Copy nothing but the stretch that opens with the line containing "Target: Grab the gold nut" and closes with the line containing "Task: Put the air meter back". Keep pictures out.

— start EXTRACTED INFORMATION —

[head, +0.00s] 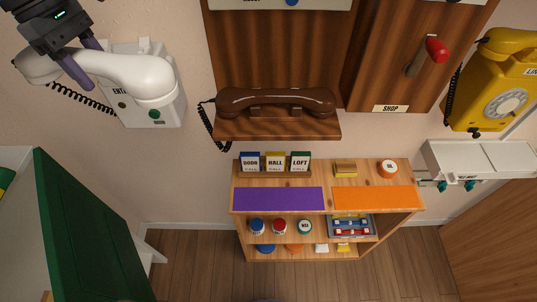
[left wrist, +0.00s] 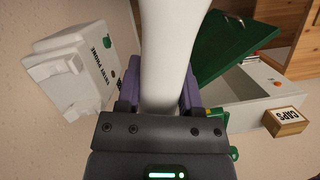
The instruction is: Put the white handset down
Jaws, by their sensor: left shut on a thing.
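The white handset (head: 130,72) is in my left gripper (head: 82,62), whose purple fingers are shut across its grip. In the head view it lies roughly level in front of the white entry phone (head: 170,106) on the wall, its right end over the phone's face. Its coiled cord (head: 80,97) hangs below. In the left wrist view the handset (left wrist: 176,45) runs up between the fingers, with the entry phone (left wrist: 72,70) to the left, apart from it. The phone's cradle hooks look empty there. My right gripper is not in view.
A brown handset (head: 275,100) rests on the wooden wall phone. A yellow dial phone (head: 500,85) hangs at right. A wooden shelf (head: 328,218) with purple and orange mats stands below. A green panel (head: 85,235) is at lower left. Floor between is clear.

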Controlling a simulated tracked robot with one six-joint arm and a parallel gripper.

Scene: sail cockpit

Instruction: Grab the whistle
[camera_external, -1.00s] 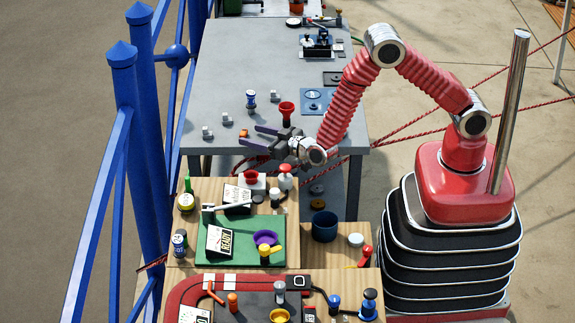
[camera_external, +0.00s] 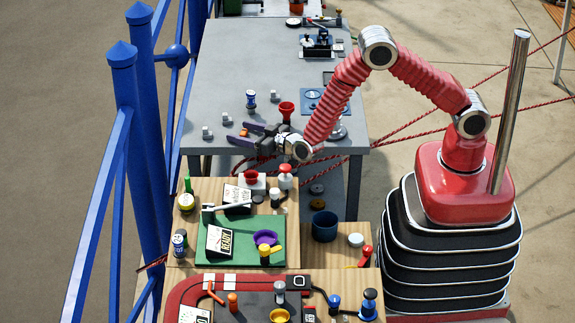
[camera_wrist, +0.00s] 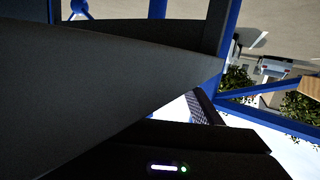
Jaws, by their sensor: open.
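In the wrist view, dark gripper parts fill much of the picture and no whistle shows.
A red funnel-like cup (camera_external: 286,109) stands just behind my gripper. Small white pieces (camera_external: 207,132) and a blue-and-white item (camera_external: 251,99) stand nearby. A blue railing (camera_external: 150,130) runs along the left. Wooden boards with several items (camera_external: 175,249) lie in front.

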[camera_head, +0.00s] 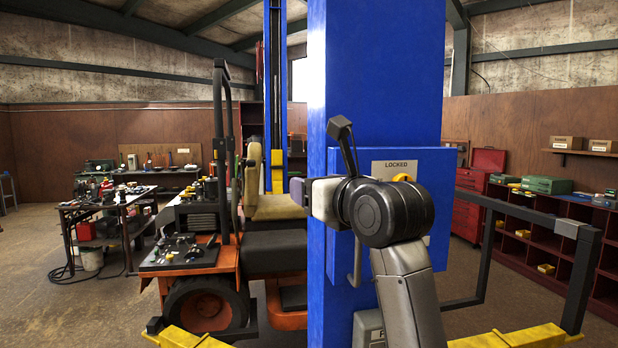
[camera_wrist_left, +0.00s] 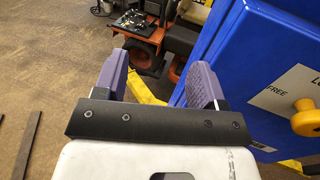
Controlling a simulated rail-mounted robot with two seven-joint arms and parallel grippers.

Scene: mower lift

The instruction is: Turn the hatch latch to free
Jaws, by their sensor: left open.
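The hatch is a blue box (camera_head: 436,165) on a tall blue post (camera_head: 375,60). A label reading LOCKED (camera_head: 385,167) is on its face. The top of the yellow latch (camera_head: 402,178) shows just under that label; my left arm hides the rest. In the left wrist view the yellow latch (camera_wrist_left: 307,118) is at the right edge, partly cut off, with FREE (camera_wrist_left: 279,88) to its left. My left gripper (camera_wrist_left: 160,78) is open and empty, its purple fingers apart, left of the latch and not touching it. In the head view one purple finger (camera_head: 297,190) shows beside the post.
An orange mower (camera_head: 200,262) stands left behind the post. Yellow lift arms (camera_head: 515,337) and a dark frame (camera_head: 583,265) are low at the right. Open floor (camera_head: 50,300) lies at the left.

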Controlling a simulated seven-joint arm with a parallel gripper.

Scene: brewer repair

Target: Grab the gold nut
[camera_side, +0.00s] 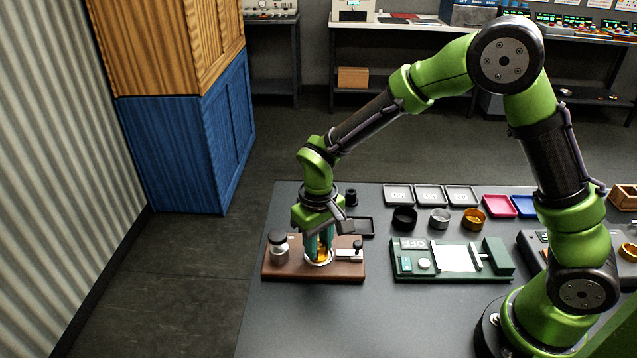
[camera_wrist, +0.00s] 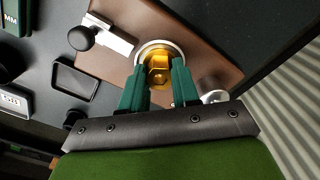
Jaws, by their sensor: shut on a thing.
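The gold nut (camera_wrist: 158,68) sits within a pale ring (camera_wrist: 141,56) on a brown wooden base in the wrist view. In the side view the gold nut (camera_side: 320,254) shows low between my fingers. My gripper (camera_wrist: 160,78) points down over the ring, its two teal fingers closed on opposite sides of the nut. In the side view my gripper (camera_side: 319,250) is at the middle of the brown base (camera_side: 290,274). The fingers hide part of the nut, and I cannot tell whether it is lifted off the base.
On the brown base stand a jar-like part (camera_side: 279,247) at left and a black-knobbed latch (camera_wrist: 88,38) on the other side. A green fixture (camera_side: 408,267) lies to the right. Black, silver and gold rings (camera_side: 474,219) and several trays stand behind. The table front is clear.

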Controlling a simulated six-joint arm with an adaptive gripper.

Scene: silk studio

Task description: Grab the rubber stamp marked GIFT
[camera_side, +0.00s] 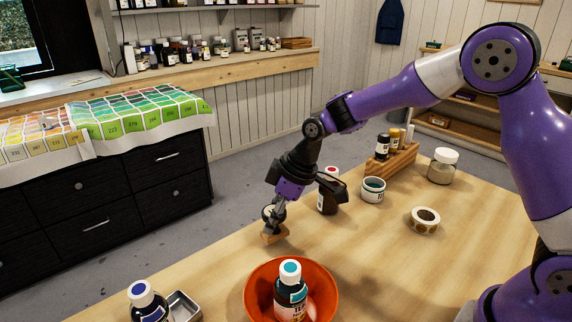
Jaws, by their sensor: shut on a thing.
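My gripper (275,211) points down near the far edge of the wooden table. It is shut on a small stamp (275,234) with a pale wooden block at its foot. The fingers hide much of the stamp's upper part. I cannot read any marking on it, so GIFT is not visible. The block is at or just above the table top; I cannot tell whether it touches. The stamp looks slightly tilted.
An orange bowl (255,312) holding a teal-capped bottle (290,292) stands in front. A blue-capped bottle (147,304) and metal tray (184,307) are front left. A dark bottle (327,199), jar (373,190), tape roll (424,220) and wooden rack (393,165) stand right.

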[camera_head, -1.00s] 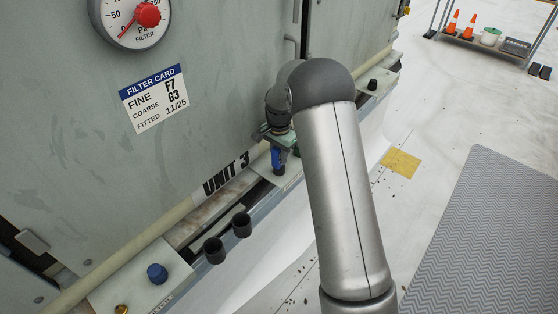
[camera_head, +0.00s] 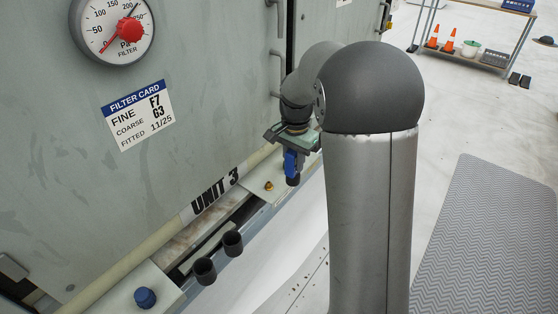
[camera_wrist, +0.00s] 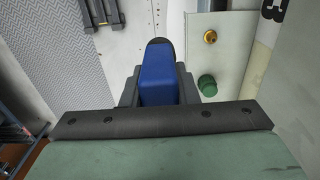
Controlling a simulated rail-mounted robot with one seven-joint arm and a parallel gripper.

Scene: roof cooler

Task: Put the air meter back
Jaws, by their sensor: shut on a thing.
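My gripper (camera_head: 290,149) is shut on a blue thing with a dark end, which I take to be the air meter (camera_head: 291,163). It hangs upright below the fingers, clear of the plate on the unit's ledge. In the wrist view the blue air meter (camera_wrist: 157,75) sits between the dark fingers of my gripper (camera_wrist: 158,88). Two dark open cups (camera_head: 219,257) are fixed along the ledge, left of and nearer than my gripper.
The ledge carries a blue cap (camera_head: 145,298) and a brass fitting (camera_head: 268,186). A green cap (camera_wrist: 207,85) shows in the wrist view. The grey unit wall has a gauge (camera_head: 115,30) and a filter card (camera_head: 139,116). A grey mat (camera_head: 490,235) lies right; a rack (camera_head: 475,50) stands behind.

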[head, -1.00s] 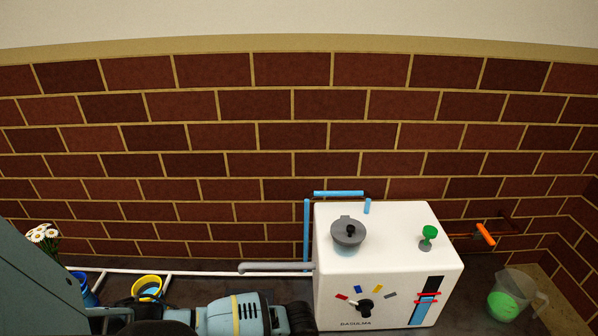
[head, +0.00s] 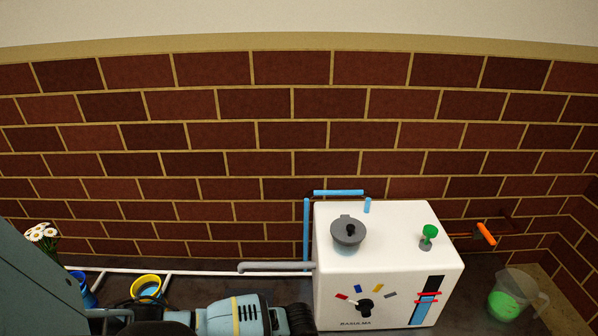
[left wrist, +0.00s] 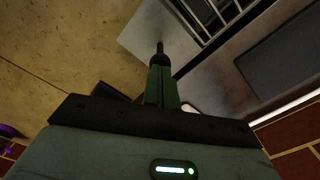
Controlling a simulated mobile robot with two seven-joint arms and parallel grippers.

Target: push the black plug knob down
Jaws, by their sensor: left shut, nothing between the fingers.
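A white box (head: 337,273) stands on the dark counter. On its top is a round grey lid (head: 343,240) with a small black knob (head: 350,230). A black dial knob (head: 365,306) sits on its front among coloured marks. I cannot tell which is the plug knob. My left arm comes in low from the left, its dark end left of the box's lower front; its fingers are not clear in the head view. In the left wrist view my left gripper (left wrist: 160,50) is shut and empty, pointing toward a pale grey surface. Contact cannot be judged. My right gripper is not in view.
A green knob (head: 429,231) stands on the box top at right. A grey pipe (head: 270,267) sticks out left of the box. A clear jug (head: 527,288) with green contents stands right. A brick wall (head: 290,150) closes the back.

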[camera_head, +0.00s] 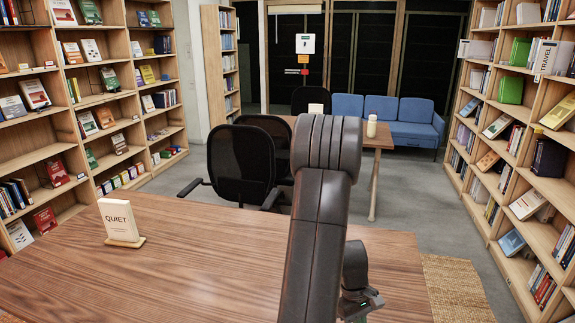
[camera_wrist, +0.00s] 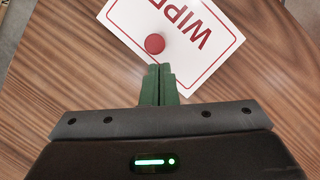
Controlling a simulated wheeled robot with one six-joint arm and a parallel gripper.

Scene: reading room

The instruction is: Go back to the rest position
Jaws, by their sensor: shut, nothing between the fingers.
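My gripper (camera_wrist: 158,84) shows in the wrist view with its two green fingers together and nothing between them. It is above the wooden table (camera_wrist: 60,60). A white card (camera_wrist: 212,62) with a red border and red lettering beginning "WIPE" lies just beyond the fingertips. A round red object (camera_wrist: 155,43) is on the card. In the head view my arm rises in front of the table (camera_head: 190,262) and bends down, and the fingers are hidden.
A "QUIET" sign (camera_head: 119,220) stands on the table's left part. Black chairs (camera_head: 240,160) stand behind the table. Bookshelves (camera_head: 90,90) line the left, with more shelves (camera_head: 530,190) on the right. A blue sofa (camera_head: 414,112) is at the back.

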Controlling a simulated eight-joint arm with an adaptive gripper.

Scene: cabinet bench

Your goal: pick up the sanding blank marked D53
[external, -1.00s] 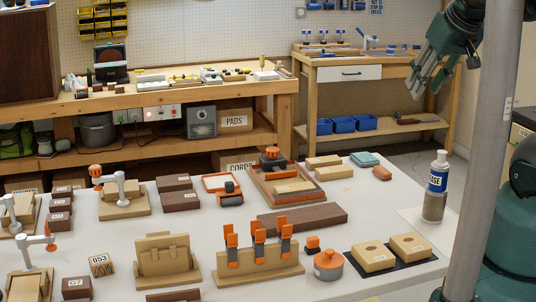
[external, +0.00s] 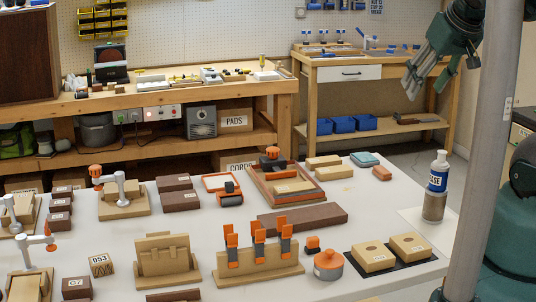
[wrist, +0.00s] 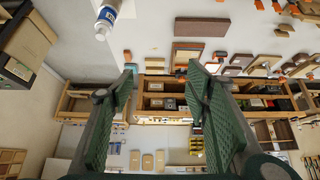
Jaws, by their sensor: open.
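The sanding blank marked D53 (external: 101,265) is a small light wooden block at the front left of the white table in the external view. It stands between a dark block marked G7 (external: 77,287) and a wooden stand (external: 166,262). My gripper (external: 416,92) is high at the upper right of the external view, far from the blank. In the wrist view my gripper (wrist: 160,75) has its two green fingers spread wide with nothing between them. I cannot make out D53 in the wrist view.
A clamp on a wooden base (external: 28,255) is left of D53. A holder with orange-handled tools (external: 258,262) and an orange round pot (external: 328,265) stand to its right. Clear table lies behind D53.

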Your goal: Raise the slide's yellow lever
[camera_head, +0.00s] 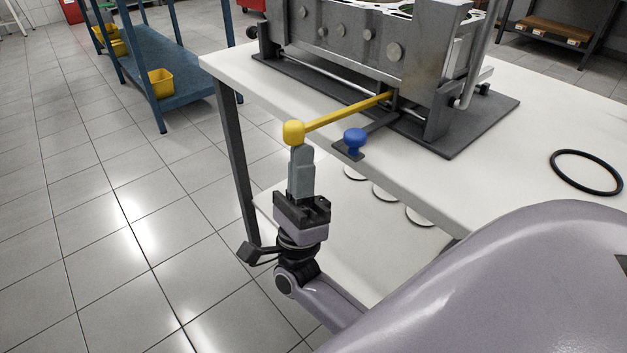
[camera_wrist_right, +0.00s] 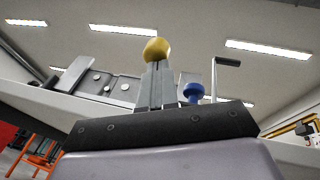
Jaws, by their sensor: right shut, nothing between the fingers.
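The yellow lever (camera_head: 345,112) sticks out from the metal slide fixture (camera_head: 370,50) over the table's front edge and ends in a round yellow knob. My right gripper (camera_head: 301,150) is shut and points up, with its fingertips just under the knob, touching it or nearly so. In the right wrist view the knob (camera_wrist_right: 156,50) shows right above the closed fingers (camera_wrist_right: 157,75). Nothing is between the fingers. A blue knob (camera_head: 355,139) on a dark flat bar stands to the right of the gripper. My left gripper is not in view.
The white table (camera_head: 480,195) carries the fixture on a dark base plate (camera_head: 500,105). A black ring (camera_head: 586,172) lies at the table's right. Pale discs (camera_head: 385,193) lie on the lower shelf. A blue rack (camera_head: 160,60) with yellow bins stands behind left, with open floor before it.

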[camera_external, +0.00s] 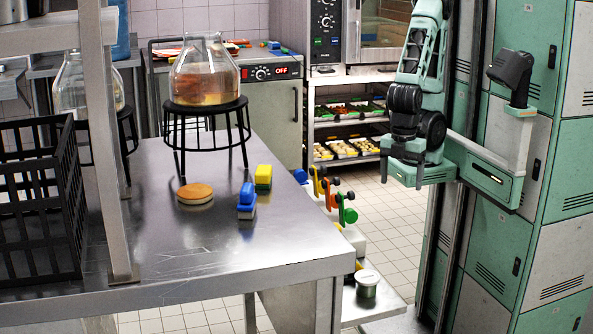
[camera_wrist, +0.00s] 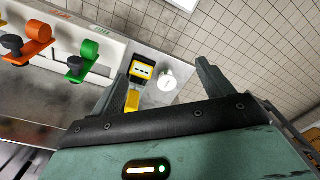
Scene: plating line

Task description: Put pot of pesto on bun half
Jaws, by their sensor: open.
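The bun half (camera_external: 195,194) lies flat on the steel table, its tan cut face up. A small pot (camera_external: 367,285) with a pale lid and a greenish body, which looks like the pot of pesto, stands upright at the right end of a lower surface beyond the table's right edge. Its round white lid (camera_wrist: 167,85) shows in the wrist view between and beyond the fingers. My gripper (camera_external: 404,178) is open and empty, raised well above the pot and apart from it. Its spread fingers (camera_wrist: 163,70) show in the wrist view, where the bun half is not in view.
A glass jar on a black stand (camera_external: 206,108) is behind the bun half; blue (camera_external: 247,200) and yellow (camera_external: 263,177) blocks are to its right. A black crate (camera_external: 40,205) is at left. Orange (camera_wrist: 38,36) and green (camera_wrist: 83,60) pump-like tops and a yellow-black item (camera_wrist: 142,71) line the lower surface.

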— end EXTRACTED INFORMATION —

FULL OUTPUT –
Target: Grab the gold nut
[camera_side, +0.00s] 
[camera_wrist, +0.00s] 
Jaws, by their sensor: shut on a thing.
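The gold nut (camera_wrist: 158,68) sits within a pale ring (camera_wrist: 141,56) on a brown wooden base in the wrist view. In the side view the gold nut (camera_side: 320,254) shows low between my fingers. My gripper (camera_wrist: 160,78) points down over the ring, its two teal fingers closed on opposite sides of the nut. In the side view my gripper (camera_side: 319,250) is at the middle of the brown base (camera_side: 290,274). The fingers hide part of the nut, and I cannot tell whether it is lifted off the base.
On the brown base stand a jar-like part (camera_side: 279,247) at left and a black-knobbed latch (camera_wrist: 88,38) on the other side. A green fixture (camera_side: 408,267) lies to the right. Black, silver and gold rings (camera_side: 474,219) and several trays stand behind. The table front is clear.

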Controlling a simulated six-joint arm with an adaptive gripper.

Scene: silk studio

Task description: Grab the rubber stamp marked GIFT
[camera_side, +0.00s] 
Jaws, by their sensor: shut on a thing.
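My gripper (275,211) points down near the far edge of the wooden table. It is shut on a small stamp (275,234) with a pale wooden block at its foot. The fingers hide much of the stamp's upper part. I cannot read any marking on it, so GIFT is not visible. The block is at or just above the table top; I cannot tell whether it touches. The stamp looks slightly tilted.
An orange bowl (255,312) holding a teal-capped bottle (290,292) stands in front. A blue-capped bottle (147,304) and metal tray (184,307) are front left. A dark bottle (327,199), jar (373,190), tape roll (424,220) and wooden rack (393,165) stand right.

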[camera_head, -1.00s] 
[camera_head, +0.00s] 
[camera_wrist, +0.00s] 
Controlling a simulated rail-mounted robot with one seven-joint arm and a parallel gripper.

Scene: roof cooler

Task: Put the air meter back

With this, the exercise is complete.